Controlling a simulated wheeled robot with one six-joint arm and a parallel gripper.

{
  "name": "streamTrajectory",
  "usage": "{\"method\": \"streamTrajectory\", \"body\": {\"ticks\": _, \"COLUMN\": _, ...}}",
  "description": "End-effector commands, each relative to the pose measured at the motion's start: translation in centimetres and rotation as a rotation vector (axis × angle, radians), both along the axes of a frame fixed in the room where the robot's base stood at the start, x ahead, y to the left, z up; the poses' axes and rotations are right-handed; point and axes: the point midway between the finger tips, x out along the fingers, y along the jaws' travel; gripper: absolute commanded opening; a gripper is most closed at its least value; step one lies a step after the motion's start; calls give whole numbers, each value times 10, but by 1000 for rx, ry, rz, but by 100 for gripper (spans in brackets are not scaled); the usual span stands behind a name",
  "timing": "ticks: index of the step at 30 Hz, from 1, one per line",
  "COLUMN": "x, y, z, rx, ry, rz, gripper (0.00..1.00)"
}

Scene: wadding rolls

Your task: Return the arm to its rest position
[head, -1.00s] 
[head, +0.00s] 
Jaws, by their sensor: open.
____
Copy every line of the listing containing the string "COLUMN".

### THE RESULT
  "usage": "{\"method\": \"streamTrajectory\", \"body\": {\"ticks\": _, \"COLUMN\": _, ...}}",
  "COLUMN": "x, y, z, rx, ry, rz, gripper (0.00..1.00)"

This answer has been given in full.